# [Exercise goal]
Would you return the complete listing below word for word?

# [Information supplied]

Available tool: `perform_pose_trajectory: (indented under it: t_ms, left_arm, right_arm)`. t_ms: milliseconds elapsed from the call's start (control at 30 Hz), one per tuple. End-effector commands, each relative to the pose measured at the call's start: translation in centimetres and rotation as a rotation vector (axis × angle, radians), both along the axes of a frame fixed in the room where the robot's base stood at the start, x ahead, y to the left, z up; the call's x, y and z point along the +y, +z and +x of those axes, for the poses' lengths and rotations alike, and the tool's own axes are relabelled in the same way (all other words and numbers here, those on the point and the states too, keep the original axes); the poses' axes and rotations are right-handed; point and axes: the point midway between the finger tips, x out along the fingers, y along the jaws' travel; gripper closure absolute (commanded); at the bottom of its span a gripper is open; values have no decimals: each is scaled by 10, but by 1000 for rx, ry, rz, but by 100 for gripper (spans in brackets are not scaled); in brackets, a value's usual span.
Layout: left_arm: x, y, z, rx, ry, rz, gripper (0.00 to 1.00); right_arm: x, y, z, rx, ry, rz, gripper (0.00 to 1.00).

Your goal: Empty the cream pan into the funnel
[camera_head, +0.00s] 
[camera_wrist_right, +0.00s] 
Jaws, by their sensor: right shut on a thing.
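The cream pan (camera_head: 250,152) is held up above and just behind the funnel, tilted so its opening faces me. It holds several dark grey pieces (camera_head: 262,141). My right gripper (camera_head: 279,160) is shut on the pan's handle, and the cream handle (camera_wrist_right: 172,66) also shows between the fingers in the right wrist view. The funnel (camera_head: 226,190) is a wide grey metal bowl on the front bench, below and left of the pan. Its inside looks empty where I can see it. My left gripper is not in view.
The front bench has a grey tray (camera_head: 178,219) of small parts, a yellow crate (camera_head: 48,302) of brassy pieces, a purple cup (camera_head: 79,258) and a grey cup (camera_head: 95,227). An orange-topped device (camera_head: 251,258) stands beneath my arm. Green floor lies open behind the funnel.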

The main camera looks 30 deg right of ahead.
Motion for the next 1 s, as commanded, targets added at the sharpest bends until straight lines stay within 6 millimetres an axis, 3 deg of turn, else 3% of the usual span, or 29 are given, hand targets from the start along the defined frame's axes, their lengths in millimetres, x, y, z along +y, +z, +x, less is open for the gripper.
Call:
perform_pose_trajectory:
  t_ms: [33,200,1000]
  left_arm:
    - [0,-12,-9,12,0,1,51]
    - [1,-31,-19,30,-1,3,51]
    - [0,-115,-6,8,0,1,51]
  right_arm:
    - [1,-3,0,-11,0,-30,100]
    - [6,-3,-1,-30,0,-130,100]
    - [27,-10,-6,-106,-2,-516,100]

# [Solved problem]
Available tool: `perform_pose_trajectory: (indented under it: t_ms, left_arm, right_arm)`. t_ms: milliseconds elapsed from the call's start (control at 30 Hz), one per tuple. End-effector commands, each relative to the pose measured at the call's start: translation in centimetres and rotation as a rotation vector (axis × angle, radians), both along the axes of a frame fixed in the room where the robot's base stood at the start, x ahead, y to the left, z up; the call's x, y and z point along the +y, +z and +x of those axes, for the poses' lengths and rotations alike, and the tool's own axes are relabelled in the same way (all other words and numbers here, those on the point and the states too, keep the original axes); the poses' axes and rotations are right-handed; point and axes: the point midway between the finger tips, x out along the fingers, y along the jaws' travel; gripper closure absolute (commanded); at the bottom of its span a gripper is open; values have no decimals: each is scaled by 10, but by 1000 for rx, ry, rz, but by 100 for gripper (spans in brackets are not scaled); in brackets, a value's usual span.
Layout: left_arm: x, y, z, rx, ry, rz, gripper (0.00 to 1.00); right_arm: x, y, z, rx, ry, rz, gripper (0.00 to 1.00).

Your goal: Empty the cream pan into the funnel
[camera_head, +0.00s] 
[camera_wrist_right, +0.00s] 
Jaws, by their sensor: right shut on a thing.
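The cream pan (camera_head: 250,152) is held up above and just behind the funnel, tilted so its opening faces me. It holds several dark grey pieces (camera_head: 262,141). My right gripper (camera_head: 279,160) is shut on the pan's handle, and the cream handle (camera_wrist_right: 172,66) also shows between the fingers in the right wrist view. The funnel (camera_head: 226,190) is a wide grey metal bowl on the front bench, below and left of the pan. Its inside looks empty where I can see it. My left gripper is not in view.
The front bench has a grey tray (camera_head: 178,219) of small parts, a yellow crate (camera_head: 48,302) of brassy pieces, a purple cup (camera_head: 79,258) and a grey cup (camera_head: 95,227). An orange-topped device (camera_head: 251,258) stands beneath my arm. Green floor lies open behind the funnel.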

The main camera looks 30 deg right of ahead.
Motion for the next 1 s, as commanded, targets added at the sharpest bends until straight lines stay within 6 millimetres an axis, 3 deg of turn, else 3% of the usual span, or 29 are given, hand targets from the start along the defined frame's axes, their lengths in millimetres, x, y, z along +y, +z, +x, less is open for the gripper.
Call:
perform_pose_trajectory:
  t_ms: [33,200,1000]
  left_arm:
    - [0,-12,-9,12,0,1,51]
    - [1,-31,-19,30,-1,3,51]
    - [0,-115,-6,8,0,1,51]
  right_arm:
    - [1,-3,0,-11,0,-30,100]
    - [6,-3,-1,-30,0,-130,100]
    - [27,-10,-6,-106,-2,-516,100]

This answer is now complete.